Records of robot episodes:

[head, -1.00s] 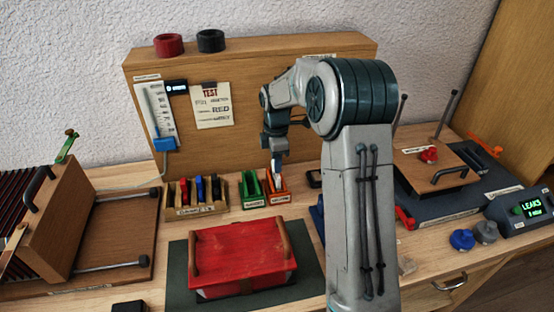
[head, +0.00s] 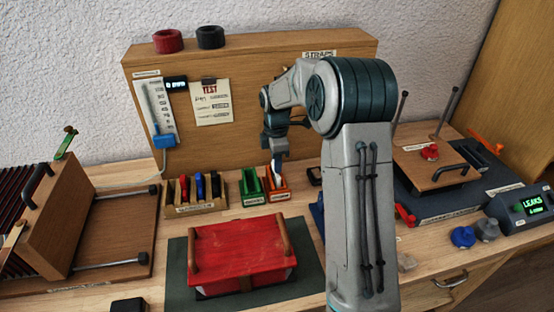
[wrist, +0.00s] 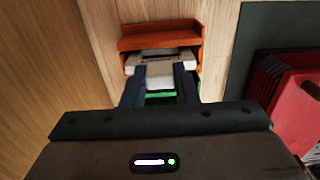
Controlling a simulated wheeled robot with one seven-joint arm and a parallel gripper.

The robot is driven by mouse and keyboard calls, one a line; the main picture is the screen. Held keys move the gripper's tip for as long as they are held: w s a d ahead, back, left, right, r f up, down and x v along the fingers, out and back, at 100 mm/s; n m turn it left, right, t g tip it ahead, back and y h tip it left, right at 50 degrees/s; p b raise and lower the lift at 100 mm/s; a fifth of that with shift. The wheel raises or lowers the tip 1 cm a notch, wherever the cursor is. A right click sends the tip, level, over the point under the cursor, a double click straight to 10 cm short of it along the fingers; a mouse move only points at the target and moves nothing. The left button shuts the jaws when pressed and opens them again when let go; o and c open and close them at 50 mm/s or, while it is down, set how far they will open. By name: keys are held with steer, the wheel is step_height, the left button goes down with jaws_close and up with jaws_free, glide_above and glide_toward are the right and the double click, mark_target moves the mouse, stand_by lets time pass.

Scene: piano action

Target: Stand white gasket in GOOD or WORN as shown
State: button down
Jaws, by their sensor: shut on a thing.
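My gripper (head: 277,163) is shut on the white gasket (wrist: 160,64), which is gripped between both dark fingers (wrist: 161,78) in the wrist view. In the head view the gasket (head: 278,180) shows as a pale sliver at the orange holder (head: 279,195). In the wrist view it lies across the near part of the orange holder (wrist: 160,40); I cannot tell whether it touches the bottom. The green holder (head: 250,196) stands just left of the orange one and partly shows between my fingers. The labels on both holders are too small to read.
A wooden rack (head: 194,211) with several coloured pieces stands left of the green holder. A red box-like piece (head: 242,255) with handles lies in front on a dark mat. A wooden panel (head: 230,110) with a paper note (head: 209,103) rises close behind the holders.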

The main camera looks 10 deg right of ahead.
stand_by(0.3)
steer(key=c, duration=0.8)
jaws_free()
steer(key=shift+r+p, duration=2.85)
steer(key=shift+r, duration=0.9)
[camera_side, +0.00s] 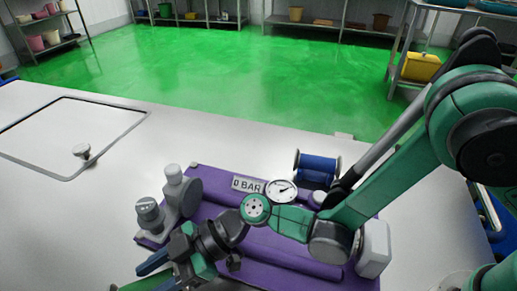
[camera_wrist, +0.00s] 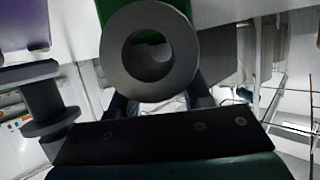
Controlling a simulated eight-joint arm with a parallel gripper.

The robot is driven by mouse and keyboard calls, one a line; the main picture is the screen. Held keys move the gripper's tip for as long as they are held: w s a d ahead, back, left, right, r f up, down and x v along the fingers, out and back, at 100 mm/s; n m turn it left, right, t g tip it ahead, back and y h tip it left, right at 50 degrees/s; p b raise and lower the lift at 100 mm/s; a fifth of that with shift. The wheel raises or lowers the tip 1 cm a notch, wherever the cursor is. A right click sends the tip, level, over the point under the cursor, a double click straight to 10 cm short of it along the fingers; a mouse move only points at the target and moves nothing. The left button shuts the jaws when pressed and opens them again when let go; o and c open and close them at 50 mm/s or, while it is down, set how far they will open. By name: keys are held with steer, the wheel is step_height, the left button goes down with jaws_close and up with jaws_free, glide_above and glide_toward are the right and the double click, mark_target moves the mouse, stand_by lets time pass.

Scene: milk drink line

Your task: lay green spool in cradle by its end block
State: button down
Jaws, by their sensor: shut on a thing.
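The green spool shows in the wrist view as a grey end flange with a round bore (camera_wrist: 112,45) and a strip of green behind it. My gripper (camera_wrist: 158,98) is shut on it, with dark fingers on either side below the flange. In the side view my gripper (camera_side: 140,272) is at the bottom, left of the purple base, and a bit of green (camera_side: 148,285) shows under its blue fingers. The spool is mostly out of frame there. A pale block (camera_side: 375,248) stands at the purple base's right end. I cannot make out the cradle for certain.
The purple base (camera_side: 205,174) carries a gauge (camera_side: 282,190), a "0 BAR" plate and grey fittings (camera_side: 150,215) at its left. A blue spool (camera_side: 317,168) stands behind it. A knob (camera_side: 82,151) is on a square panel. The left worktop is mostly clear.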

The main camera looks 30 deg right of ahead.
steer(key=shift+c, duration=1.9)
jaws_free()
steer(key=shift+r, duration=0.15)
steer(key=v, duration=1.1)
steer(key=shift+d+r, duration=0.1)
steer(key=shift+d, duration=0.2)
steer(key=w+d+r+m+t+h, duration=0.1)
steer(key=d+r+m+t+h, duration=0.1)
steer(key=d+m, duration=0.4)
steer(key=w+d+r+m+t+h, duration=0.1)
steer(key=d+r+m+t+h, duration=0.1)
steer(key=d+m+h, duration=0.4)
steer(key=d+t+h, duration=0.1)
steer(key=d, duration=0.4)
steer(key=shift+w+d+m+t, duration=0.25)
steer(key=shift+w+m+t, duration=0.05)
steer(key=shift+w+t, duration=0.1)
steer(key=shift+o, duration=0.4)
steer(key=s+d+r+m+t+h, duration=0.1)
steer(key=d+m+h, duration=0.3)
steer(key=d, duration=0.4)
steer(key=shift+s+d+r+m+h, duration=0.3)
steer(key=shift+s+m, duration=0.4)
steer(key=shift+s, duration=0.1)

GIVEN EXERCISE:
Give the count of lines holding the word "Controlling" and nothing more.

WRITTEN ANSWER:
2